In a few other previous posts, I have discussed that there are two groups of Gerler’s, the Ridge Gerler’s and the Lake Gerler’s. Actually, both of these groups of Gerler’s are connected to each other if you go back far enough, and you don’t even have to go back to Germany to find the connection. Today, you will read the story of Martin, the Lake Gerler. First of all, let’s take a look at a plat map showing Gerler properties in the southern end of the Brazeau Township near the Apple Creek. These would be the Lake Gerler’s.
The birthday boy today is Martin Gottfried Gerler who was born on August 22, 1885. He was the son of Friedrich and Lena (Lindner) Gerler. A previous post titled, Mayor of Birmingham, was written about Martin’s parents. Martin was baptized at Trinity Lutheran Church in Altenburg. His baptism record from that congregation’s books is displayed below.
Martin was born during the short period of time when Perry County kept birth records. We can view Martin’s birth record in two images.
I find it interesting that his mother’s residence is given as Birmingham. For more background on the place by this name, you can read the post, Birmingham, Missouri.
The first census we can view that includes Martin was the one taken in 1900. Martin was already a teenager and working on his father’s farm with several other brothers.
Martin was still living with his parents in 1910, even though he would be married during that year. There were 4 brothers in this entry, and Martin and Robert Gerler were called farmer partners.
Robert’s name was actually Adolph Robert, so the property in the previous land map farmed by Robert and Martin was the land identified as A.R. and M. Gerler.
Now, we will turn our attention to Martin’s bride. Her name was Emma Clara Theresa Mueller who was born on September 30, 1888. She was the daughter of Henry and Katherine (Kieninger) Mueller. Emma was baptized at Immanuel Lutheran Church in New Wells. An image of her baptism record is shown here.
We find Emma in her first census in 1900. Her family spills over two census pages. Emma was 11 years old, and her father was a farmer.
In 1910, Emma was no longer living with her parents. We find her living in St. Louis where she was a servant for a Picker family. A lot of young ladies from this area went to St. Louis to work as servants for families, but this situation was quite unusual. Emma’s sister, Lucy Mueller, was also a servant in the same household.
On September 18, 1910, Martin Gerler married Emma Mueller. This couple was married at Zion Lutheran Church in Pocahontas. The church record for this wedding is pictured below.
We can also take a look at the marriage license for this couple.
Martin had his World War I draft registration completed in 1918.
The German Family Tree shows 4 children born to Martin and Emma, 3 of them boys. By the time of the 1920 census, 3 of their children had been born. I have included two of Martin’s brothers in this image, Robert and Rudolph Gerler. They were all farmers.

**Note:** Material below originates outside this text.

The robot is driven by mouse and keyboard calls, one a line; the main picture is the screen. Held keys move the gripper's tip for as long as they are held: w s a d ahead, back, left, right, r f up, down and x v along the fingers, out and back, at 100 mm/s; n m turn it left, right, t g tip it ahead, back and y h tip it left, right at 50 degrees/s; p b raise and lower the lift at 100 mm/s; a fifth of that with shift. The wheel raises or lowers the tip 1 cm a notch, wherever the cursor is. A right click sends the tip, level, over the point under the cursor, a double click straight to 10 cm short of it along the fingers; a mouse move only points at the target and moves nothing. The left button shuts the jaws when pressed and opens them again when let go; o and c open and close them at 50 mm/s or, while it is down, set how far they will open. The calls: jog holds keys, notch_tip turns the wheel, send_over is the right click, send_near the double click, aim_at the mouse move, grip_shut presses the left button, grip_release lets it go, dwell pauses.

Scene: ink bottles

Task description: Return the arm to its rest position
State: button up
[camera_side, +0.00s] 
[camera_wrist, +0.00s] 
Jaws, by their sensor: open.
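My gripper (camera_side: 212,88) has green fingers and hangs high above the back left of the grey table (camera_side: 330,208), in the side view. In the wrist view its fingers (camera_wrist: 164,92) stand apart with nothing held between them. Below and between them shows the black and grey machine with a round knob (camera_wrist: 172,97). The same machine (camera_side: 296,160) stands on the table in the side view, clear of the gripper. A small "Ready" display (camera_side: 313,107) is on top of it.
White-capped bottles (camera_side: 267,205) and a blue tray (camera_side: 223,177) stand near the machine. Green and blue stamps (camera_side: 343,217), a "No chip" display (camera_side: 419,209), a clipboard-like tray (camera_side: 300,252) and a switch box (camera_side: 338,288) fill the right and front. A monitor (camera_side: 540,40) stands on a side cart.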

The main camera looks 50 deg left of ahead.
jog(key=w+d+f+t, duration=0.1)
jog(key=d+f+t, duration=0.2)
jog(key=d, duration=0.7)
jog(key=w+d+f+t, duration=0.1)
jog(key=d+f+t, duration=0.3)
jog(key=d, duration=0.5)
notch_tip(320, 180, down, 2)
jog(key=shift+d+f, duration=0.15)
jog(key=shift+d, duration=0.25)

Next, we find the Martin Gerler household in the 1930 census in which we find all 4 of the children.
Finally, Martin and Emma Gerler can be seen in the last census that is available to the public. That one was taken in 1940. Once again, I have included the household of Rudolph Gerler which is found right below Martin’s family. Also, in both the 1930 and 1940 censuses, you find Martin’s mother living in their household.
In 1942, Martin had a World War II draft card filled out.
Martin Gerler died in 1960 at the age of 75. His death certificate is shown here.
Emma Gerler died in 1977 at the age of 88. Martin and Emma Gerler are buried together in the Trinity Lutheran Cemetery in Altenburg.
There is another generalization that can be made about the Lake Gerler’s and the Ridge Gerler’s. The Lake Gerler’s over the years have been members of Trinity Lutheran Church in Altenburg, and the Ridge Gerler’s have been members of Immanuel Lutheran Church in Altenburg. The story of Martin the Lake Gerler gives more evidence of that.